At the hearing on the petition filed by the juvenile officer, the mother occupied the unenviable position of defending her parental fitness against charges leveled by the brokenhearted but blunt-spoken grandmother and the disillusioned, distressed, disturbed child. As the grandmother related it, sometime during the interval between 1954 and 1960, the mother "took up" with one S___, identified as a married man with "a wife and three boys" who "drank a whole lot, you couldn't fill him up." After learning about the marital status of S___ and the trouble which the mother had caused "between him and his wife," the grandmother told the mother "she couldn't have nothing to do with him any more (and) the little girl mustn't ride with him." Although (so the grandmother said) the mother agreed, the extent of her obedience appears to have been that thereafter the mother did not bring S___ into the house while the grandmother lived in St. Louis but met him "in the alley." The principals became so enamoured of this association that morning after morning the mother would pass up breakfast with the grandmother and the child and would "go off and eat breakfast with him" before she went to work.

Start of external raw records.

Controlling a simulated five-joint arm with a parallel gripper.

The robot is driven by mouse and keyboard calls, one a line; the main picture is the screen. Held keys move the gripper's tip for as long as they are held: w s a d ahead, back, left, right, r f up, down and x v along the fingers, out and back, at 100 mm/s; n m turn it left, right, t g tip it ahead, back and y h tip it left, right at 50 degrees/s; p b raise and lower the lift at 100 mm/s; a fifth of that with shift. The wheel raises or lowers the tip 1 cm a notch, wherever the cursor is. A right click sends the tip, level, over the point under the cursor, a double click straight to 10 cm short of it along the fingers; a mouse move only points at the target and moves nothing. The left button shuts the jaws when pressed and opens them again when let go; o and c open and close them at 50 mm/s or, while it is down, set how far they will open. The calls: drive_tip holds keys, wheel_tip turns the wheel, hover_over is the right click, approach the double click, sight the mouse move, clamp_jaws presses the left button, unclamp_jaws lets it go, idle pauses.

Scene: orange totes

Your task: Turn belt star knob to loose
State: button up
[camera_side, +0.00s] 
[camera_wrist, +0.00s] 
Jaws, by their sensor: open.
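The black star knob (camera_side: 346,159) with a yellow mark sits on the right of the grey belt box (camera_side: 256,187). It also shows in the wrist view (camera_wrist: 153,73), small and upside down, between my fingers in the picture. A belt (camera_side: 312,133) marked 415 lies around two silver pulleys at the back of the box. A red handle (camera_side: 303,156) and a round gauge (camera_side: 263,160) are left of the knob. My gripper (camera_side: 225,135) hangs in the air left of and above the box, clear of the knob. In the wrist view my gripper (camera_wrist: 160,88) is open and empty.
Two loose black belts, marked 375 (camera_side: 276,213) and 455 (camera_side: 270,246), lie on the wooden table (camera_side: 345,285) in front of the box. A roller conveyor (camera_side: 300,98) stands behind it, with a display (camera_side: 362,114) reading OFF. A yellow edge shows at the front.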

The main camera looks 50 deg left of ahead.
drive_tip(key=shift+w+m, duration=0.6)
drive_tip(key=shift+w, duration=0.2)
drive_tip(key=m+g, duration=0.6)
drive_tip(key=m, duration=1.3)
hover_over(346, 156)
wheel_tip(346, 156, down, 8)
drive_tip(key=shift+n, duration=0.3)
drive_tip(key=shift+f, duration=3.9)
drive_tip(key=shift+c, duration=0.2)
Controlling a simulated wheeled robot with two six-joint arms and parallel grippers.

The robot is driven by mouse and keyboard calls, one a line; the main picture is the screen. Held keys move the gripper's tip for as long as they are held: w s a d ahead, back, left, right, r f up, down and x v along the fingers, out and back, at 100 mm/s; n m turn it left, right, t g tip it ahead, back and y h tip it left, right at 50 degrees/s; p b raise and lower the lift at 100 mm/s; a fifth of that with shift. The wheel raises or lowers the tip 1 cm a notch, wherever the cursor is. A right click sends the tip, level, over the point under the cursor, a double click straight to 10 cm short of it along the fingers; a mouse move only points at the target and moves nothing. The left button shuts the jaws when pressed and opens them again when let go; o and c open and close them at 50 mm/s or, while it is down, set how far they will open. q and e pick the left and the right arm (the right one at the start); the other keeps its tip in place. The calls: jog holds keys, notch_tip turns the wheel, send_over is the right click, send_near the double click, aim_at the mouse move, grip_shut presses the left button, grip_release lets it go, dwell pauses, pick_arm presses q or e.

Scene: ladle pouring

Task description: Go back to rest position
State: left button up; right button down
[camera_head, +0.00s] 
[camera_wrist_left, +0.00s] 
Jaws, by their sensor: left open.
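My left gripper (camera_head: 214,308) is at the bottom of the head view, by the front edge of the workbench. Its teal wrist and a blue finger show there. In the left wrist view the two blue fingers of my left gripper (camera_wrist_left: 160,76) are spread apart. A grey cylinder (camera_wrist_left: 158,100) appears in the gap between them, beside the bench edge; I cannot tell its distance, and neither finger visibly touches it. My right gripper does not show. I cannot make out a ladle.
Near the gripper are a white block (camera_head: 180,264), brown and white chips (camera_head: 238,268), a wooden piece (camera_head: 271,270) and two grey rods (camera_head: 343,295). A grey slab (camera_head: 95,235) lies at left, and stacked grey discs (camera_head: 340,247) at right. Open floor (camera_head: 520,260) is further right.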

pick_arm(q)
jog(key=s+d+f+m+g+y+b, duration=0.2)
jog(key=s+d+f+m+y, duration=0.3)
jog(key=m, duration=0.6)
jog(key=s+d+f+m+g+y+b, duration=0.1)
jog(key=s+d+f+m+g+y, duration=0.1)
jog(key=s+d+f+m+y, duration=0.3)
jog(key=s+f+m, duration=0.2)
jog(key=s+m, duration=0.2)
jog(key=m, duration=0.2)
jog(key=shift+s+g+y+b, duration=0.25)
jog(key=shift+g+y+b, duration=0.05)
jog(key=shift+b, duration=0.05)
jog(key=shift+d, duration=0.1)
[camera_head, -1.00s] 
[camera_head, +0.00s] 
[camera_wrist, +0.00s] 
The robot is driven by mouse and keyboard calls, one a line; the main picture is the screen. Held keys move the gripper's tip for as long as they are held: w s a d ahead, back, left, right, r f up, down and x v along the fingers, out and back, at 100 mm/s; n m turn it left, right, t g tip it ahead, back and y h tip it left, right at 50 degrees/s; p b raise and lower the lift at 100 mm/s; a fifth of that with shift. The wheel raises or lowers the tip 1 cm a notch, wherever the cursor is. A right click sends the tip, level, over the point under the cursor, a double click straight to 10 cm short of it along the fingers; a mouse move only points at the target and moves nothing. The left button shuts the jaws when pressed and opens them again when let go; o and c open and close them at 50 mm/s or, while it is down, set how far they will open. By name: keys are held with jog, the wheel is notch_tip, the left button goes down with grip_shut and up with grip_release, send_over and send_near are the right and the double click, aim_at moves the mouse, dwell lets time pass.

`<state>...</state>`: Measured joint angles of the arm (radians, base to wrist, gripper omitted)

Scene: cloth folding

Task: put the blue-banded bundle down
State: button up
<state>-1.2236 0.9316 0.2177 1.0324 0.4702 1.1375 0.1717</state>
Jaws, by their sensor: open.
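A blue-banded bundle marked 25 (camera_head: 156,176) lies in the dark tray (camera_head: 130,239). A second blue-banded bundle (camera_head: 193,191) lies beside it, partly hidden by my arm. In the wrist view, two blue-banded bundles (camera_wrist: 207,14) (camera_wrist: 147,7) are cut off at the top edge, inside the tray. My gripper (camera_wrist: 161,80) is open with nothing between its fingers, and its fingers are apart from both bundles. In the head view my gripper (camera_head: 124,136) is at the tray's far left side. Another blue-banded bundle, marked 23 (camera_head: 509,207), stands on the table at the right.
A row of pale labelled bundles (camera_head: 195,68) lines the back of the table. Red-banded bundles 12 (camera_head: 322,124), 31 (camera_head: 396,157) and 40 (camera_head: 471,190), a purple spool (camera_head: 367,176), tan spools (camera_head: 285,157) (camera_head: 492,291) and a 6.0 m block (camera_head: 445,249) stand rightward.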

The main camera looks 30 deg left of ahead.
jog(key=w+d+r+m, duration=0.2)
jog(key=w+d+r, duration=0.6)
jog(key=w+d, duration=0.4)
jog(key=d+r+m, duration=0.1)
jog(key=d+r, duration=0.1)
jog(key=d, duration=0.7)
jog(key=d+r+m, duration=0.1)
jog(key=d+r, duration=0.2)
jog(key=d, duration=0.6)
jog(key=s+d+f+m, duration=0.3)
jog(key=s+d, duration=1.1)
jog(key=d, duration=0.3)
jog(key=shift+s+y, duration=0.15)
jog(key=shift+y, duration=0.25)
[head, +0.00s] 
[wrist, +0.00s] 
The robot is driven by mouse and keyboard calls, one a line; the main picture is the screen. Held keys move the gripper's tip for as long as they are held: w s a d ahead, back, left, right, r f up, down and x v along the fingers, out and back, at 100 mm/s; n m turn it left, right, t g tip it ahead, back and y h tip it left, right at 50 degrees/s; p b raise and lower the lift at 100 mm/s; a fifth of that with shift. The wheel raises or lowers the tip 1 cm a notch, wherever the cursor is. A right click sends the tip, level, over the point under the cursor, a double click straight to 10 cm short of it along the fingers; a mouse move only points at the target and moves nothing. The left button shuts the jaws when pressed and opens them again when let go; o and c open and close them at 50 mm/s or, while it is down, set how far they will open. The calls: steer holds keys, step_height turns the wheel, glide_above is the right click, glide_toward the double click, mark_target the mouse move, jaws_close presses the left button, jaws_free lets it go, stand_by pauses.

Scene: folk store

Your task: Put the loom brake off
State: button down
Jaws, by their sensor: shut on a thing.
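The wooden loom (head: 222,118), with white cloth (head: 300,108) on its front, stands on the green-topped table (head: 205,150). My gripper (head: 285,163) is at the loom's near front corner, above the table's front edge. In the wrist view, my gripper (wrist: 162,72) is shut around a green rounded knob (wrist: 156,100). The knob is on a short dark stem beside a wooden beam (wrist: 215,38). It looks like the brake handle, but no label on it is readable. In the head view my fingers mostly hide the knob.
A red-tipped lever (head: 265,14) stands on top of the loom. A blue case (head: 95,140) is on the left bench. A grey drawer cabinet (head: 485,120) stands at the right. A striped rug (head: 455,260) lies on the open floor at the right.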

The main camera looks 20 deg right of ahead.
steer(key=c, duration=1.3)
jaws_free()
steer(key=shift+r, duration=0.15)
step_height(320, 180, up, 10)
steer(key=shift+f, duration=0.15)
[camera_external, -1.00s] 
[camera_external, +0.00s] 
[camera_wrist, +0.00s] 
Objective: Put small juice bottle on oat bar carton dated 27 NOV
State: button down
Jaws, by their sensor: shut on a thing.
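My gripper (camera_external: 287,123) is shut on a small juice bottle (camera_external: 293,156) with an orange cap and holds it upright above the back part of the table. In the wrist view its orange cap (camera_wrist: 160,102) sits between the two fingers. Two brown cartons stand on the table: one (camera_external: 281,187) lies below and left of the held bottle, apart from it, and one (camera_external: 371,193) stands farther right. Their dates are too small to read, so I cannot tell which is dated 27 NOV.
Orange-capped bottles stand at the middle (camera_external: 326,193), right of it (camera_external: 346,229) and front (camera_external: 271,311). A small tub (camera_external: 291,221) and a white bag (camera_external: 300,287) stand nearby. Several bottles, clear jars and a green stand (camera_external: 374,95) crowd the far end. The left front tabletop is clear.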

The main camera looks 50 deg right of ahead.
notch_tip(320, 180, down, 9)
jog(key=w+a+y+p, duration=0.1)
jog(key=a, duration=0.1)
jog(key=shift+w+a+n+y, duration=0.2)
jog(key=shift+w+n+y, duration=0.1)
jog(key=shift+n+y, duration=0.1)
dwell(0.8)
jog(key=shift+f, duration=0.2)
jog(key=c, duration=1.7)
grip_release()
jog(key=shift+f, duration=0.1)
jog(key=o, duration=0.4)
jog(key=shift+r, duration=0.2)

Turning our attention to the other end of the day, the grandmother said that, after the family group had moved to another location in St. Louis, the mother "never come home I don't think one time after work and eat supper with us what time I was there." She might have returned to the apartment one evening each week by eight o'clock, but "the rest of the nights she'd be out, specially Friday night, because she didn't have to work the next day, stayed out real late that night, and went off on weekend trips, supposed to be going with girl friends, and we didn't know where she went." At night, she would "come in smelling like a tavern" "she had been drinking, you could smell it on her breath, bleary-eyed." The mother "didn't do that until she took up with this man." *511 The child's testimony was as devastating as that of the grandmother upon the basic issue of the mother's fitness. After confirming the grandmother's statement that she would not tolerate S___ in the apartment while she lived in St.